**Stored data entries:**
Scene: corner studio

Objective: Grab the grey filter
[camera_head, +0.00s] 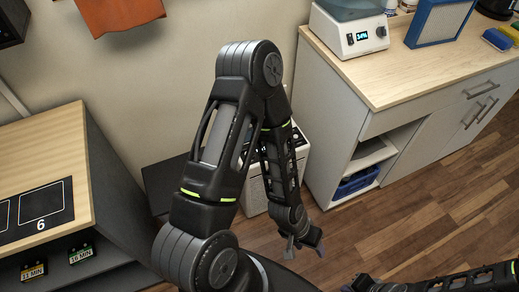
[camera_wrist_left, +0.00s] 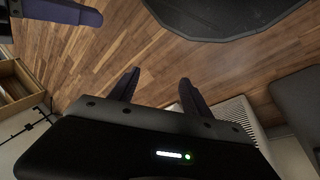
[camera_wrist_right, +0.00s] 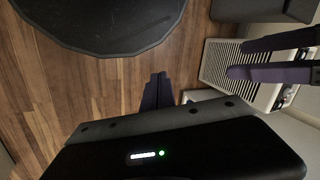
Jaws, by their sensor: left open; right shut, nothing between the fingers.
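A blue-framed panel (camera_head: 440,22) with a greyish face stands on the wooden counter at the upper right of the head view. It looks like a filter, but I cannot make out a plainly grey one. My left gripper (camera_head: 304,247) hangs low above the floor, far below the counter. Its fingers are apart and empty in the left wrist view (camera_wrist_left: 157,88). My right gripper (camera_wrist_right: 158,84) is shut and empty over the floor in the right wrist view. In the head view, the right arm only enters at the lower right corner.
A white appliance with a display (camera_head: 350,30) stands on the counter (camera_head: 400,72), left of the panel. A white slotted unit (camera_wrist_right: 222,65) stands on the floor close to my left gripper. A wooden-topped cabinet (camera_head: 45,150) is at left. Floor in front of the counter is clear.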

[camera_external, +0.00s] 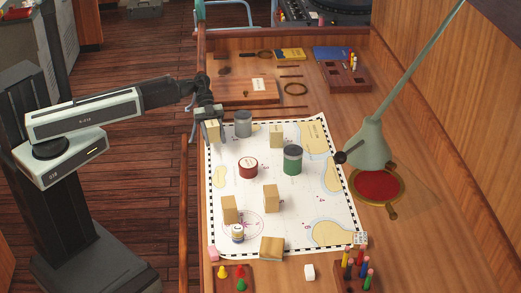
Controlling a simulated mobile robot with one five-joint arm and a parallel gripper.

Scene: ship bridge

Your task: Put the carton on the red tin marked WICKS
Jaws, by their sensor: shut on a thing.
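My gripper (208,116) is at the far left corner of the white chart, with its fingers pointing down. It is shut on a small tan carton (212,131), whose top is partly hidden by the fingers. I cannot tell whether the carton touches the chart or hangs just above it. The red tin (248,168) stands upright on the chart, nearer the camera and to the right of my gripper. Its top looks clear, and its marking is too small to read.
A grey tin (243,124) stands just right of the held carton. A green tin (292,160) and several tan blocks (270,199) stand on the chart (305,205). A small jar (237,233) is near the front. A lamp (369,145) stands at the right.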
* * *
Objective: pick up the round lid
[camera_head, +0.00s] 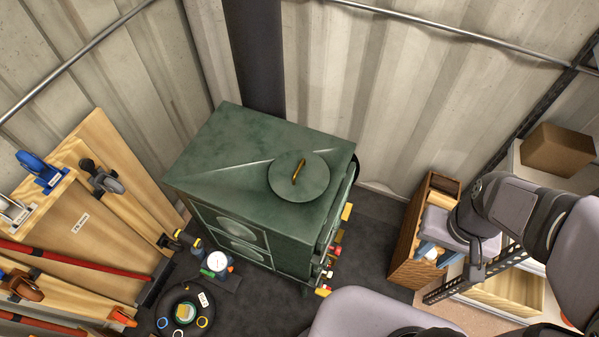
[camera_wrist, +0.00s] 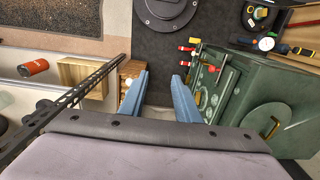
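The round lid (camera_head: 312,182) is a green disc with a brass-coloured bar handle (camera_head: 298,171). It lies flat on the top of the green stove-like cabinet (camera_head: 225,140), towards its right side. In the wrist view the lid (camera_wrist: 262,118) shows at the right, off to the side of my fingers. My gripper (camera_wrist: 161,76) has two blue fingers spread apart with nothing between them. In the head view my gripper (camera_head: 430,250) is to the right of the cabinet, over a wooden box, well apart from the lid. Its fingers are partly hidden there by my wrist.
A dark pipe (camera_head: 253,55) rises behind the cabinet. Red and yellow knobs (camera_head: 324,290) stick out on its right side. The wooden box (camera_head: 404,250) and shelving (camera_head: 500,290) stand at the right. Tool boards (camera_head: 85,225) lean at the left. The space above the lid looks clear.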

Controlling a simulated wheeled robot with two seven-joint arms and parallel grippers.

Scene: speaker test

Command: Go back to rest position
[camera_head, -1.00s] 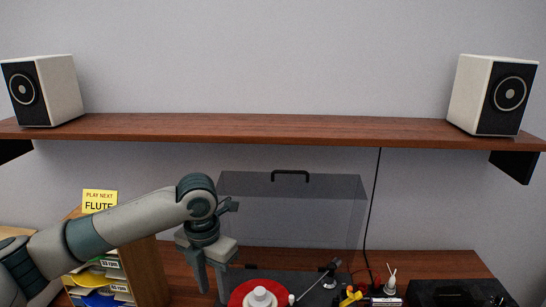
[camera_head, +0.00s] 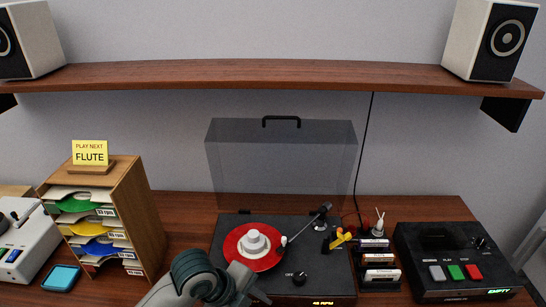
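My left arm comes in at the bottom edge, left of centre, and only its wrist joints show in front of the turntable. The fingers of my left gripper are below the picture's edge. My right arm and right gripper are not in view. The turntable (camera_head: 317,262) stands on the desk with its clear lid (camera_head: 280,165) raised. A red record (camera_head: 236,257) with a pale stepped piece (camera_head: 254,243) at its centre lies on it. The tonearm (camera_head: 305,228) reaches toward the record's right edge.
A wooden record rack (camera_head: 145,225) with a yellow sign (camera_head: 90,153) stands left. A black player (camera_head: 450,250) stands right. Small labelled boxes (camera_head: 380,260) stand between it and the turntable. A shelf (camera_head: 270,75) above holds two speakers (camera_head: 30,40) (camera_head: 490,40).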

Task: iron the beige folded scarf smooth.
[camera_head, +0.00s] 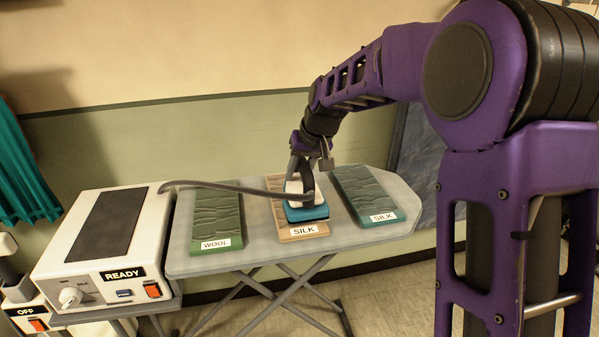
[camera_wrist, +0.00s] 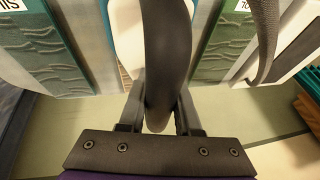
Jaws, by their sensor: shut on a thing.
==
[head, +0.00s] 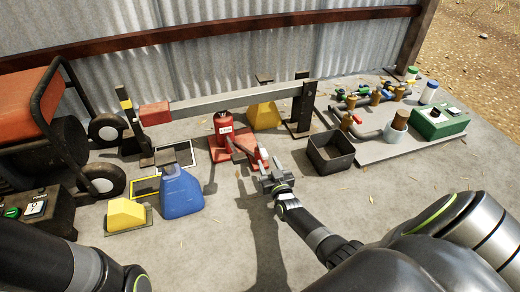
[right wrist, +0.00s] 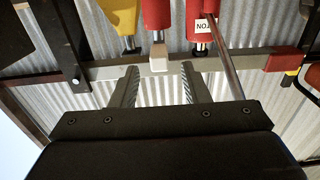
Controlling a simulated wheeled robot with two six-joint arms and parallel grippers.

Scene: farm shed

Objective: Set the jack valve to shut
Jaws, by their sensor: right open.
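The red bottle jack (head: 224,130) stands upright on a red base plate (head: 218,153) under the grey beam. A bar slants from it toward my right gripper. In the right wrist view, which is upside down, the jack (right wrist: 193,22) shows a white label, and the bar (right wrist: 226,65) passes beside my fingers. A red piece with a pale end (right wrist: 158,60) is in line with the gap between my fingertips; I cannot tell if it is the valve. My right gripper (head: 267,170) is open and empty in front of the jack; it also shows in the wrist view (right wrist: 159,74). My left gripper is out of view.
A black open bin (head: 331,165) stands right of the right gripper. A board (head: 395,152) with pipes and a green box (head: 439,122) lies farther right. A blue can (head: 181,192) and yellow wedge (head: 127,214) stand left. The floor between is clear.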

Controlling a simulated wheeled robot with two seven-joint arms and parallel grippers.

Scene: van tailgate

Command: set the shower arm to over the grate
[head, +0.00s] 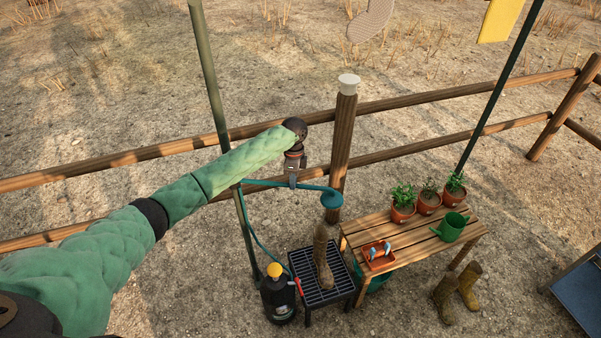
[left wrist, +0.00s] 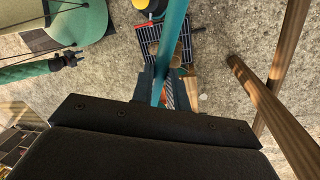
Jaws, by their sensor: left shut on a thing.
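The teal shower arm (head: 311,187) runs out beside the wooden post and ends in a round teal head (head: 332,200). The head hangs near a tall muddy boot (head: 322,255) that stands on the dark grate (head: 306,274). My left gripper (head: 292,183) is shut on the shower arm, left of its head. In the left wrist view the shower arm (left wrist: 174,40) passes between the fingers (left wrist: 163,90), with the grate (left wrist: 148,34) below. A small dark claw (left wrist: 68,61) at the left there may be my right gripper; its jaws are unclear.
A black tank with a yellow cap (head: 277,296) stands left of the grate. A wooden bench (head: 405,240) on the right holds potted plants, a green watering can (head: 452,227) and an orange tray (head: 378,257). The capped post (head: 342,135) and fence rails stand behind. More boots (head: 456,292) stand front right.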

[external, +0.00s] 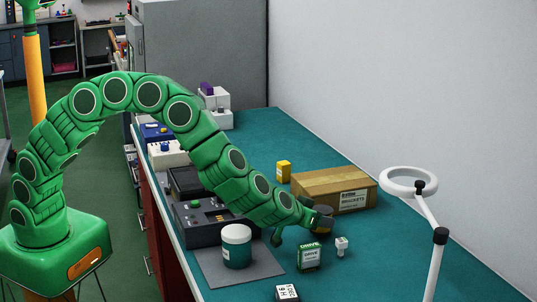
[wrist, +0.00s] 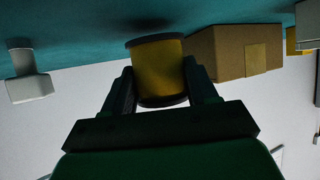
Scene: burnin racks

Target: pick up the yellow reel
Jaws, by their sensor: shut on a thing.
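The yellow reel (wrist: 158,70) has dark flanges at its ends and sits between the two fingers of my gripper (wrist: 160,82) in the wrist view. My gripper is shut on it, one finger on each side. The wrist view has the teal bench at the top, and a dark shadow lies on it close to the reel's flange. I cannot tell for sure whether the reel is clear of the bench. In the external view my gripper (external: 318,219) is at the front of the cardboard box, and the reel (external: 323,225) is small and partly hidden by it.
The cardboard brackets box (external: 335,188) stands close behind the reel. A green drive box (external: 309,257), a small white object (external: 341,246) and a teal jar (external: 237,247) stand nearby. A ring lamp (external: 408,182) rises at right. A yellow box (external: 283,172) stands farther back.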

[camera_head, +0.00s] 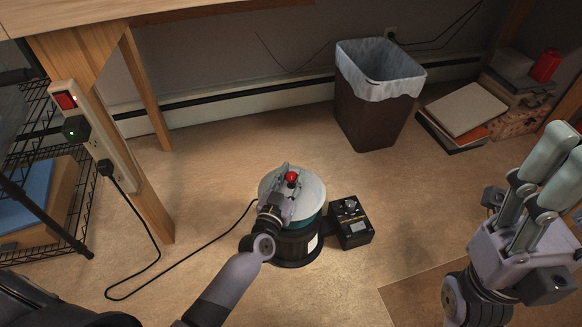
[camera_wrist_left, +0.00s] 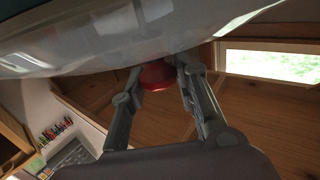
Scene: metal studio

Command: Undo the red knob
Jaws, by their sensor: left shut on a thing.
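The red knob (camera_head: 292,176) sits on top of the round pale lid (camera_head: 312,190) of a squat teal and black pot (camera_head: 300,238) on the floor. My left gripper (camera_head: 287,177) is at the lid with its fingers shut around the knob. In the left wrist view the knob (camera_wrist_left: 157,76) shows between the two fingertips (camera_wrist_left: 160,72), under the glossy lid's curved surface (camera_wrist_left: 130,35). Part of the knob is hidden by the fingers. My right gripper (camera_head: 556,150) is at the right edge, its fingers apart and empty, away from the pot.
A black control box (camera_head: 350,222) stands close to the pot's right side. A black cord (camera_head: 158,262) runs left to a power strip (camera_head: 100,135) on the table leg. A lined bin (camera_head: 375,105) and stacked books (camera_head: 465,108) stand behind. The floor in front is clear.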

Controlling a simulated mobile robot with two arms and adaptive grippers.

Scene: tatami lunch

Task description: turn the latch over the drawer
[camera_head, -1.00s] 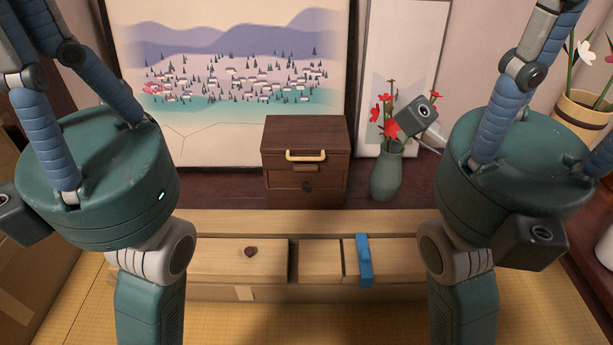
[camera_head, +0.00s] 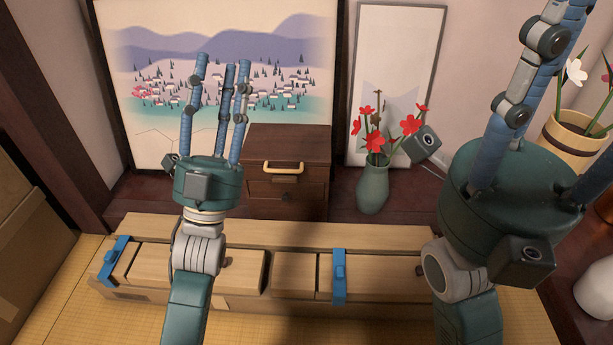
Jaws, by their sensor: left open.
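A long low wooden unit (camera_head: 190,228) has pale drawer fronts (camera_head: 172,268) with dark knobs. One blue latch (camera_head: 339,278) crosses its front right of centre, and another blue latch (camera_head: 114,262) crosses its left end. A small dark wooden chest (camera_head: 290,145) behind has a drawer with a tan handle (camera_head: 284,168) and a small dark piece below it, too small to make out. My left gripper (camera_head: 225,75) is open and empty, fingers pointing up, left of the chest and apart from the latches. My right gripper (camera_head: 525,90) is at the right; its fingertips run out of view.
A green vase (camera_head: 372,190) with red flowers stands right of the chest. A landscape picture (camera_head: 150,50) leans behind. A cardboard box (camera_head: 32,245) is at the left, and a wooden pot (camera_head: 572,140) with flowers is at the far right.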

**GIVEN EXERCISE:**
From the records above, copy only the lines running from the line holding "Objective: Grab the grey filter" through the line holding "Your task: Put", with no pictures.

**TASK RESULT:**
Objective: Grab the grey filter
[camera_head, +0.00s] 
[camera_wrist_left, +0.00s] 
[camera_wrist_right, +0.00s] 
Jaws, by their sensor: left open; right shut, nothing between the fingers.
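A blue-framed panel (camera_head: 440,22) with a greyish face stands on the wooden counter at the upper right of the head view. It looks like a filter, but I cannot make out a plainly grey one. My left gripper (camera_head: 304,247) hangs low above the floor, far below the counter. Its fingers are apart and empty in the left wrist view (camera_wrist_left: 157,88). My right gripper (camera_wrist_right: 158,84) is shut and empty over the floor in the right wrist view. In the head view, the right arm only enters at the lower right corner.
A white appliance with a display (camera_head: 350,30) stands on the counter (camera_head: 400,72), left of the panel. A white slotted unit (camera_wrist_right: 222,65) stands on the floor close to my left gripper. A wooden-topped cabinet (camera_head: 45,150) is at left. Floor in front of the counter is clear.

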[camera_external, +0.00s] 
Controlling a simulated mobile robot with one five-joint arm and a parallel gripper.

Scene: ship bridge

Your task: Put the carton on the red tin marked WICKS

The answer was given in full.